2. Managing Topologies

Overview

In Cloud Haskell, the system topology is determined by your choice of Cloud Haskell Backend. The basic topology that Cloud Haskell currently ships with is determined by the simplelocalnet backend, which provides for a fully connected grid of nodes with optional controller-worker configuration. This backend allows nodes to discover one another using UDP multicast. It is a zero-configuration backend designed to get you going with Cloud Haskell quickly without imposing any particular structure on your application.

Other backends might work in a completely different manner, offering different types of (and relationships between) nodes, or simply by handling discovery differently (e.g., pre-defined node names/addresses, or by using some form of registrar such as DNS-SD/Bonjour).

A Simple Example

Here is an example program built against the simplelocalnet backend, that periodically searches for a list of peer nodes, and sends a message to a registered (named) process on each.

import System.Environment (getArgs)
import Control.Distributed.Process
import Control.Distributed.Process.Node (initRemoteTable, runProcess)
import Control.Distributed.Process.Backend.SimpleLocalnet
import Control.Monad (forever, forM_)

main = do
  [host, port] <- getArgs
  
  backend <- initializeBackend host port initRemoteTable
  node    <- newLocalNode backend
  peers   <- findPeers backend 1000000
  runProcess node $ forM_ peers $ \peer -> nsendRemote peer "echo-server" "hello!"

Clearly the program isn’t very useful, but it illustrates the two key concepts that simplelocalnet relies on. Firstly, that we initializeBackend in order to get connected to an underlying communications infrastructure and secondly, that we can evaluate findPeers at any time to obtain the set of other nodes that have broadcast their presence.

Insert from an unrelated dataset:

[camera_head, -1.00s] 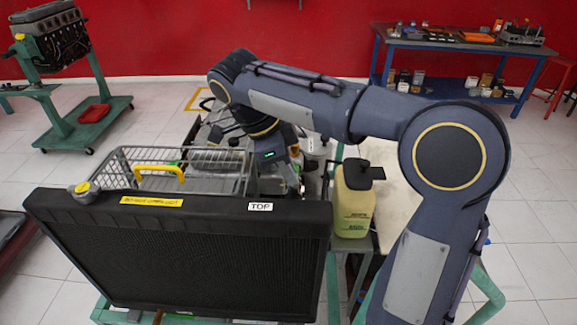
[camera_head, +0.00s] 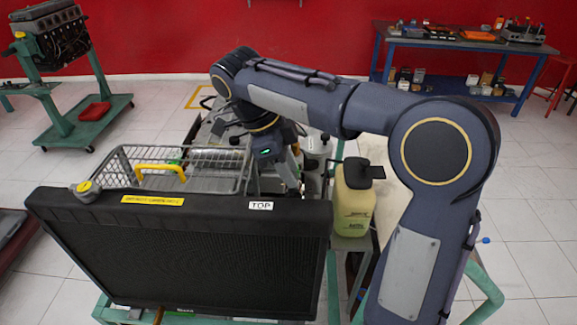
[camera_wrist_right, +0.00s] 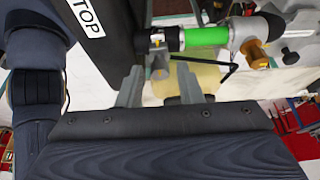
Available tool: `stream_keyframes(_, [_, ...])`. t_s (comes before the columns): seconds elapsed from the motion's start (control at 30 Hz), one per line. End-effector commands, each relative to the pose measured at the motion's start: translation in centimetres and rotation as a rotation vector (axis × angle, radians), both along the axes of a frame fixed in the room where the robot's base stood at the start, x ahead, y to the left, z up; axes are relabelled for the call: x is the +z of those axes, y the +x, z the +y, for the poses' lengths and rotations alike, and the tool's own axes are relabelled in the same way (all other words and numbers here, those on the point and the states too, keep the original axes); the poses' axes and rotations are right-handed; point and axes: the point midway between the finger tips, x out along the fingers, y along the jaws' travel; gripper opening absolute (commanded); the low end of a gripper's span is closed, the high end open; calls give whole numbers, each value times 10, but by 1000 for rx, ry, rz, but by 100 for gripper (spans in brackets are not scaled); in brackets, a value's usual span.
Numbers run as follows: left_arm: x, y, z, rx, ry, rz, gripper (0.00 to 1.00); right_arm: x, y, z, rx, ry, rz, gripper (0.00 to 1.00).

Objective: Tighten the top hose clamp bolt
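The black radiator (camera_head: 180,245) stands upright in front, with a "TOP" label on its upper edge; it also shows in the right wrist view (camera_wrist_right: 103,47). In that view a green hose (camera_wrist_right: 205,37) runs to the radiator's side. A dark band that looks like the top hose clamp (camera_wrist_right: 158,40) sits at the hose's left end, with a small bolt-like part (camera_wrist_right: 160,72) below it. My right gripper (camera_wrist_right: 160,86) is open, its fingers apart on either side of that part. In the head view my right gripper (camera_head: 287,172) is behind the radiator's top edge. My left gripper is not in view.
A wire basket (camera_head: 215,183) sits behind the radiator's left part. A yellowish jug (camera_head: 353,205) with a black cap stands right of the radiator, close to my right arm. A blue workbench (camera_head: 455,45) stands at the back right. An engine on a green stand (camera_head: 75,125) is at left.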

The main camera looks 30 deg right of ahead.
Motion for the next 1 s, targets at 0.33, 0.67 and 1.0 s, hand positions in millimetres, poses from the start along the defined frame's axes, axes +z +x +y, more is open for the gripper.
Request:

Controller Worker Configurations

Here we simply rehash the controller/worker example from the simplelocalnet documentation. With the same imports as the example above, we add a no-op worker and a controller that takes a list of its (known) workers, which it prints out before terminating them all.

main :: IO ()
main = do
  args <- getArgs

  case args of
    ["controller", host, port] -> do
      backend <- initializeBackend host port initRemoteTable
      startMaster backend (controller backend)
    ["worker", host, port] -> do
      backend <- initializeBackend host port initRemoteTable
      startSlave backend

And the controller node is defined thus:

controller :: Backend -> [NodeId] -> Process ()
controller backend workers = do
  -- Do something interesting with the workers
  liftIO . putStrLn $ "Workers: " ++ show workers
  -- Terminate the workers when the controller terminates (this is optional)
  terminateAllSlaves backend

Other Topologies and Backends

Many other topologies are in development, including one that runs on Windows Azure, which is available here. Some third party backends have also been developed, such as the distributed-process-p2p backend, which given a known node address, discovers and maintains knowledge of it’s peers.

Here is an example of node discovery using the distributed-process-p2p backend:

import System.Environment (getArgs)
import Control.Distributed.Process
import Control.Distributed.Process.Node (initRemoteTable)
import Control.Distributed.Process.Backend.P2P
import Control.Monad (forever, mapM_)

main = do
  [host, port] <- getArgs
  
  backend <- initializeBackend host port initRemoteTable
  node    <- newLocalNode backend
  runProcess node $ forever $ do
    findPeers >>= mapM_ $ \peer -> nsend peer "echo-server" "hello!"